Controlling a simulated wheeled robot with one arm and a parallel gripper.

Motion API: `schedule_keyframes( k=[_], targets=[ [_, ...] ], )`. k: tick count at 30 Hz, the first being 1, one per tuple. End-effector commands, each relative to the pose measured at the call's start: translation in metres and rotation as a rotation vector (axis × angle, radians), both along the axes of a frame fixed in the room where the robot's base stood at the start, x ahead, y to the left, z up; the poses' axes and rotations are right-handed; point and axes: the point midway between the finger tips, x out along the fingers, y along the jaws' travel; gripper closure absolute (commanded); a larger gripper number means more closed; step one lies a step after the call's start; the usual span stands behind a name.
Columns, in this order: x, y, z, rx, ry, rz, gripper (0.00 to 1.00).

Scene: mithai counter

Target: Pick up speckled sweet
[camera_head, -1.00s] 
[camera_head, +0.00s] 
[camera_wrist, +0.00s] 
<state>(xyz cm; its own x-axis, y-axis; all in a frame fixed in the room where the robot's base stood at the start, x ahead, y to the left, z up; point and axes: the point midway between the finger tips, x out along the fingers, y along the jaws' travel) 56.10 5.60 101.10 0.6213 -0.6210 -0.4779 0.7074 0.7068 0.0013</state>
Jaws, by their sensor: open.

:::

Aim:
Quote exactly the line containing "[camera_head, +0.00s]" and every later line through the end of the listing, and no other lines.

Finished answer:
[camera_head, +0.00s] 
[camera_wrist, +0.00s] 
<state>(xyz cm; its own x-axis, y-axis; all in a frame fixed in the room where the robot's base stood at the start, x ahead, y to the left, z up; point and axes: the point midway between the finger tips, x out along the fingers, y along the jaws' travel) 56.10 5.60 101.10 0.6213 -0.6210 -0.4779 0.7074 0.7068 0.0013</state>
Jaws, by their sensor: open.

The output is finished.